Don’t talk unnecessarily or make any jokes such as “mail order bribe” or paying money for a bride or anything like that.

If there are any questions about the validity of your marriage, the consular officer may send the file back to the U.S. for investigation.

Passport, Immigrant Visa and Documents Delivery

All the documents related to the immigrant visa and the petition are put in a sealed (U.S. Consulate seal) regular envelope with the left corner cut. So you can see a 1-inch right angle triangle of each document from this window. It is called a “Visa Packet”. You get back your original documents such as birth certificate, marriage certificates etc.

The actual method for getting your documents back may vary based on the U.S. Embassy/Consulate where you are interviewed.
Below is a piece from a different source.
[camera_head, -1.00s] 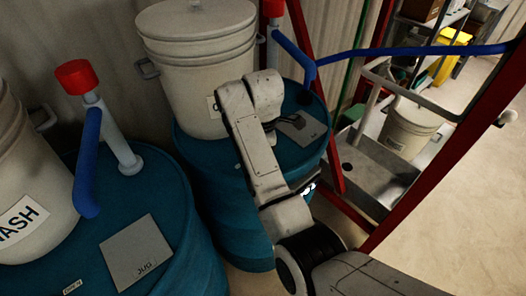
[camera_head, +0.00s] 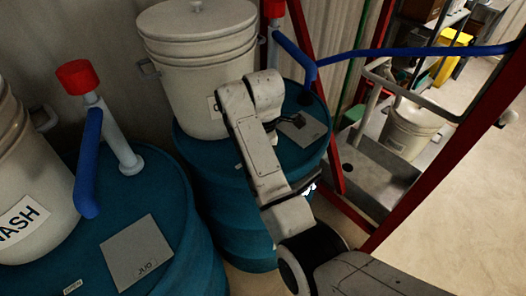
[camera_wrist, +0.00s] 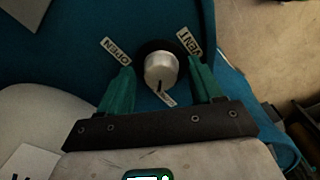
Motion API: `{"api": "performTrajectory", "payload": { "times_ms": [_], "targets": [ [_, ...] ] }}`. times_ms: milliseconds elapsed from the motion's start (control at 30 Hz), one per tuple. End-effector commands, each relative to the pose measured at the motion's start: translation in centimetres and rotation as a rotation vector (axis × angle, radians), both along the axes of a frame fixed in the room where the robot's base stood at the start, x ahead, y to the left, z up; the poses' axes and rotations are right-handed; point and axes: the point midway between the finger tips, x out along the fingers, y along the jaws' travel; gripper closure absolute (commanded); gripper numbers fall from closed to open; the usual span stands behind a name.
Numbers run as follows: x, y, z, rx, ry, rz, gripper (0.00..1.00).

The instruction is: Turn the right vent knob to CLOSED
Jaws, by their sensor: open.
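In the wrist view the vent knob (camera_wrist: 161,71) is a round pale knob on a dark base, set on the blue drum top (camera_wrist: 85,75). My gripper (camera_wrist: 163,84) is open, with a green finger on each side of the knob and a gap visible on both sides. In the head view my arm hides the knob.
In the head view a lidded white bucket (camera_head: 200,75) stands on the right drum (camera_head: 215,185), close to my arm. A blue pipe (camera_head: 293,55) and a grey plate (camera_head: 303,128) are beside it. Red frame posts (camera_head: 445,150) and a metal sink (camera_head: 375,175) are at right.

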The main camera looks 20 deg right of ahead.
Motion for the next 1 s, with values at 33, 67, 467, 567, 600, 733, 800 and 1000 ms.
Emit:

Immigrant Visa and Validity

The immigrant visa looks just like any other non-immigrant visa but it explicitly states that it is an immigrant visa. In other words, an immigrant visa is affixed in your passport. Check your visa carefully. Check date of birth, parent’s name, case number and marital status carefully. If you find any error in the immigrant visa, you must return to the U.S. Embassy/Consulate that issued your visa and submit your passport and the visa packet along with a covering letter that mentions the kind of error on the visa. Be prepared to show the proof of why some information is wrong.

The envelopes are sealed and stamped, you are advised NOT to open them at any cost. You must hand-carry the sealed envelope (called visa packet), UNOPENED, to the U.S. and submit it to an immigration officer at the U.S. port of entry. If the sealed envelope (visa packet) is opened prior to arrival in the U.S., you will have to pay the fee again and a new sealed envelope will be provided to the applicant.

Immigrant visas are valid for 6 months from date of issuance. Applicants may immigrate to the U.S. or as soon as it is convenient for them, maximum within 6 months. A visa may not be transferred from one person to another, or used by any person other than the one to whom issued.